(Request) Give the number of lines that hold the string "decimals". Nothing else is needed.

(Data listing)
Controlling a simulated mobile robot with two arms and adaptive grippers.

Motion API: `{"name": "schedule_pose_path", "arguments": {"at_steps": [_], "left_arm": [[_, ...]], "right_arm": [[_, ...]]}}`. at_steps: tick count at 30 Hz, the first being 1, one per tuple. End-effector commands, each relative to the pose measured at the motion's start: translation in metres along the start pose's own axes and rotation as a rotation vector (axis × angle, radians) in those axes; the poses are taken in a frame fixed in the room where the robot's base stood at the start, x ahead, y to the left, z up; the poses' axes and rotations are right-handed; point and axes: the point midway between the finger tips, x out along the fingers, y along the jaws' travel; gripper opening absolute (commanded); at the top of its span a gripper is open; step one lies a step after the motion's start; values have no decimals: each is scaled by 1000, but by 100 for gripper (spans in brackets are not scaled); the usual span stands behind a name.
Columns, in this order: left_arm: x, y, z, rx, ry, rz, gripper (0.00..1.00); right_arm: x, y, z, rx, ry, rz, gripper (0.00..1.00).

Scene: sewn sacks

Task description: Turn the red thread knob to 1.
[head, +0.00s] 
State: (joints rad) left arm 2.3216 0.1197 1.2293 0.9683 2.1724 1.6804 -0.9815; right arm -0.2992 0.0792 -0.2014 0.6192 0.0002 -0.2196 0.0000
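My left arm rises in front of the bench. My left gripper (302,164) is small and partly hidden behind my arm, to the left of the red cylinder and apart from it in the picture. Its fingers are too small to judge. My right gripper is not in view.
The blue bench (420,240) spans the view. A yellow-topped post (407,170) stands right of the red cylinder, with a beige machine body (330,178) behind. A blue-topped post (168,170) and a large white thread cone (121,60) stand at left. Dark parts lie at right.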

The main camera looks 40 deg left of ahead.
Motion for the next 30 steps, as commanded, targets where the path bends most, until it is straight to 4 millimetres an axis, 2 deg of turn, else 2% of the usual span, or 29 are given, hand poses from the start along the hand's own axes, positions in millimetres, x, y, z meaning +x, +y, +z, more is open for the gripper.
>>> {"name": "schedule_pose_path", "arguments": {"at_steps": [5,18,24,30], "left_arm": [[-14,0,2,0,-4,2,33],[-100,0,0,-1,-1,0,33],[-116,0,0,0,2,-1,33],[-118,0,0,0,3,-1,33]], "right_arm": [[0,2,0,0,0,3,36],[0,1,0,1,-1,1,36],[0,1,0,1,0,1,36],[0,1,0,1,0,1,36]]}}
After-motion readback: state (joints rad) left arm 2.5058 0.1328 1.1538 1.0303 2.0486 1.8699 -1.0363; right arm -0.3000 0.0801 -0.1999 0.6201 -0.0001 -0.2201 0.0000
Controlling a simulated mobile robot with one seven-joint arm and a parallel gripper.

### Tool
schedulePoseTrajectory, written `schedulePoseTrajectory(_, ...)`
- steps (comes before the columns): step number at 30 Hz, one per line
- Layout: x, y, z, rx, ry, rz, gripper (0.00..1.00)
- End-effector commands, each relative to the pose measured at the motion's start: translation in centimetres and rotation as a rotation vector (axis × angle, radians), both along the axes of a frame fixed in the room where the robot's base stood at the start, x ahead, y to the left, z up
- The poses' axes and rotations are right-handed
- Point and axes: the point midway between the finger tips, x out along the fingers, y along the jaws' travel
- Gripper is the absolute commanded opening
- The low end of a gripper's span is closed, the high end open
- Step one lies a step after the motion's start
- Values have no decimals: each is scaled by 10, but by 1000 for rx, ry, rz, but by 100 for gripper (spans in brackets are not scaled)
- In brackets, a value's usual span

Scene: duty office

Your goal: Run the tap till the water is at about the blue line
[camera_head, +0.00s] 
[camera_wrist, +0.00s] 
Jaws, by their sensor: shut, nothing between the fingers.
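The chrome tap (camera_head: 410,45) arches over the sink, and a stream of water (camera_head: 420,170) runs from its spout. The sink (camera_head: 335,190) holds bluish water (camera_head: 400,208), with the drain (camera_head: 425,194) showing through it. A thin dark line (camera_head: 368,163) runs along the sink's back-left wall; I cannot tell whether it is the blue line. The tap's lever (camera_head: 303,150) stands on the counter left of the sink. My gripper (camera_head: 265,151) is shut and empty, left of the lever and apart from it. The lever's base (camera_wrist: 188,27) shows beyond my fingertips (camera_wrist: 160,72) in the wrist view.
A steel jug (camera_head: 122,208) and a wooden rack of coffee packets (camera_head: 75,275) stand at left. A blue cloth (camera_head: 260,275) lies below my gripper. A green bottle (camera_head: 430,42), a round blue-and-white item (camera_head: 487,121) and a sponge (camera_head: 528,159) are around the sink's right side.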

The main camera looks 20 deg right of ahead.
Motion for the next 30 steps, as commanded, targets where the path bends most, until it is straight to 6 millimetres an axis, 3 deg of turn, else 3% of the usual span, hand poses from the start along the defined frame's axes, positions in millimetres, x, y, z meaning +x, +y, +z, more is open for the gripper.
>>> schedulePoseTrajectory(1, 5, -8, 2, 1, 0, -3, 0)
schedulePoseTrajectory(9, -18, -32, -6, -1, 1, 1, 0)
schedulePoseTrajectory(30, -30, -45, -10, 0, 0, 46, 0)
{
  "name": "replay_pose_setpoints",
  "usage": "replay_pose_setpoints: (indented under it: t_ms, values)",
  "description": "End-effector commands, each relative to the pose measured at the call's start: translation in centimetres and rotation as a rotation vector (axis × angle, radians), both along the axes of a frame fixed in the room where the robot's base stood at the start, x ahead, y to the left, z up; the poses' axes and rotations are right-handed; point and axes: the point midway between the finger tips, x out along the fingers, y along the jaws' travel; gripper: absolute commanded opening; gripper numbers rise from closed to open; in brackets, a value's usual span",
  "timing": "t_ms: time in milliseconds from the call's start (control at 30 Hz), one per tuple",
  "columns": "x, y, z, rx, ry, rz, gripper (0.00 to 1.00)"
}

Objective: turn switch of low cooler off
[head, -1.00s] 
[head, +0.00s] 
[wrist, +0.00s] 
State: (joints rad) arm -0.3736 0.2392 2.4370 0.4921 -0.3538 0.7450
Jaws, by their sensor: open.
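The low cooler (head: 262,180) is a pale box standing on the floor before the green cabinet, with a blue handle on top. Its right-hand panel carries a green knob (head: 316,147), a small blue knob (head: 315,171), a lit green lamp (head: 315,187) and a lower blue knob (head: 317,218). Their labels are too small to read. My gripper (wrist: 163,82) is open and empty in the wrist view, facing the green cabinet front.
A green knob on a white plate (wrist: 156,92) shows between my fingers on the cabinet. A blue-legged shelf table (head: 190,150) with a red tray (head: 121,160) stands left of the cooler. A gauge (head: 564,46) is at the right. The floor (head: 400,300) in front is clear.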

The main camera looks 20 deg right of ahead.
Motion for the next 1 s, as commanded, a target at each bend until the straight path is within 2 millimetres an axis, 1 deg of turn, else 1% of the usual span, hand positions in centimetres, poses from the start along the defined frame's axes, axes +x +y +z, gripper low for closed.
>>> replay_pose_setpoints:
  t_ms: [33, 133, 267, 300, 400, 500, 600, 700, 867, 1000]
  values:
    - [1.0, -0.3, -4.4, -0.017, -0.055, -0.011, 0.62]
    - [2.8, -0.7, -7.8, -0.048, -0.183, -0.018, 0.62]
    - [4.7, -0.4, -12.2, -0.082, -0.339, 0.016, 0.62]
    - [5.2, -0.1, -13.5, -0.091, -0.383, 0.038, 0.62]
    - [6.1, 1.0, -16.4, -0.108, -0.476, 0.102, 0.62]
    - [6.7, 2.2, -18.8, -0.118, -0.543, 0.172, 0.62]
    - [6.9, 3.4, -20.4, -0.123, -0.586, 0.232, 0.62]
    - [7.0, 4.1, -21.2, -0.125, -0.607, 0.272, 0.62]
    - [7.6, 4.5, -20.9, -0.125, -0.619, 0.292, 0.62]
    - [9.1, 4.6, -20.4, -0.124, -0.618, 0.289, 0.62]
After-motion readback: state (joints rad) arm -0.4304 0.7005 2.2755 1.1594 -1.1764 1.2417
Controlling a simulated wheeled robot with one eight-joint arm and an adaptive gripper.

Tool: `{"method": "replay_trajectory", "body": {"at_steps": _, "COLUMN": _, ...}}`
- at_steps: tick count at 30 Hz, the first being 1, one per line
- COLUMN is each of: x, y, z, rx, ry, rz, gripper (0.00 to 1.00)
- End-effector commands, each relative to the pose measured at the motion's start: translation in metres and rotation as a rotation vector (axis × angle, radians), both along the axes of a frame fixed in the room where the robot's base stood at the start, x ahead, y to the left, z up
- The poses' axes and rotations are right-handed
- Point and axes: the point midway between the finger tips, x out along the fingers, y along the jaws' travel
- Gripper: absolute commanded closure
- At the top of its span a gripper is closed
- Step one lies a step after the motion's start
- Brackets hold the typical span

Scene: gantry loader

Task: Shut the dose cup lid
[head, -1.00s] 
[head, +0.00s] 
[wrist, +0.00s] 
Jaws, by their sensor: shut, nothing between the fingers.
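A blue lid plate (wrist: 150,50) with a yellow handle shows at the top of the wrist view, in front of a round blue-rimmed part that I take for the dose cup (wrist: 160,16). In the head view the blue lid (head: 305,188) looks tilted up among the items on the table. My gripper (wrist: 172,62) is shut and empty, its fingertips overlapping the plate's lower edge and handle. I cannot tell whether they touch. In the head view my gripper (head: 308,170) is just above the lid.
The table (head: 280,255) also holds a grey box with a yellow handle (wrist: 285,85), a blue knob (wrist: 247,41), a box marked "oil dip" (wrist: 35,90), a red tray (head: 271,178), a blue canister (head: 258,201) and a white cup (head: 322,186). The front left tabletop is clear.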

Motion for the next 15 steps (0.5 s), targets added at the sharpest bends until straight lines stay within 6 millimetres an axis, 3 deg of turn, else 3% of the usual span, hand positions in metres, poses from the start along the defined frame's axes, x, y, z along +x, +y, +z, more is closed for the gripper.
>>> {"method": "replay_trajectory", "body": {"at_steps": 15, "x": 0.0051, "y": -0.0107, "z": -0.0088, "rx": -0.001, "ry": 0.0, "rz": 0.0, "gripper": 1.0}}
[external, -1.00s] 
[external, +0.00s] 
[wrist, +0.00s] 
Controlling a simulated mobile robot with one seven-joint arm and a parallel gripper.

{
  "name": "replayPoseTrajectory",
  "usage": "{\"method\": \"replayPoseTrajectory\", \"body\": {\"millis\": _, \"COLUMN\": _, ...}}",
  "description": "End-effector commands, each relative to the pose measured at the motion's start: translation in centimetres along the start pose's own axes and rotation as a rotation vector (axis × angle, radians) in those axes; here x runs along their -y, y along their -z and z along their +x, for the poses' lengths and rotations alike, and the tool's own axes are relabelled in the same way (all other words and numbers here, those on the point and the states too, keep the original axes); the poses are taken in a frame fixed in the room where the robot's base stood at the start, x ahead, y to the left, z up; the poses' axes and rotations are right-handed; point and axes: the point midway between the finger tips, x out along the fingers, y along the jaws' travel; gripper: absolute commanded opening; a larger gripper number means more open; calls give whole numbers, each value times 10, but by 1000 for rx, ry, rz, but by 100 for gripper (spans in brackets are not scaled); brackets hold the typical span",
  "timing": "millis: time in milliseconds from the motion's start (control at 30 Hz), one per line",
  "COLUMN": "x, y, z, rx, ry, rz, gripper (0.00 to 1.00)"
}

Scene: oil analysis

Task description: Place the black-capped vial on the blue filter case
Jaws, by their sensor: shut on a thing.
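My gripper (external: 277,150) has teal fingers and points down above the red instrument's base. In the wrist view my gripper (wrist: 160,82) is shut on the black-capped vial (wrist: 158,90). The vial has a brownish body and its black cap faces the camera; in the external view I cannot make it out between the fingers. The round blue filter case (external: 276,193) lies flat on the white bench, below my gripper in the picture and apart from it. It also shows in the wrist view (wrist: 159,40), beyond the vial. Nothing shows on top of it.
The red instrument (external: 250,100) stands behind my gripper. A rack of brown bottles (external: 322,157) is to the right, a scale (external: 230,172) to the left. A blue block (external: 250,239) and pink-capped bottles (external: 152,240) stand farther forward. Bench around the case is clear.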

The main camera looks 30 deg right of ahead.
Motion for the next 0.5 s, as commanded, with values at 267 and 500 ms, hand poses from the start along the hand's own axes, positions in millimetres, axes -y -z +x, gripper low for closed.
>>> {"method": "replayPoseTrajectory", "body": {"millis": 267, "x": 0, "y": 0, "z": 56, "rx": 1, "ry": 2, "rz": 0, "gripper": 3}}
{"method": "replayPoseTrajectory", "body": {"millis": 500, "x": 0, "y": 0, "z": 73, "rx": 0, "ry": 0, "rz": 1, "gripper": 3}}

(Task result) 2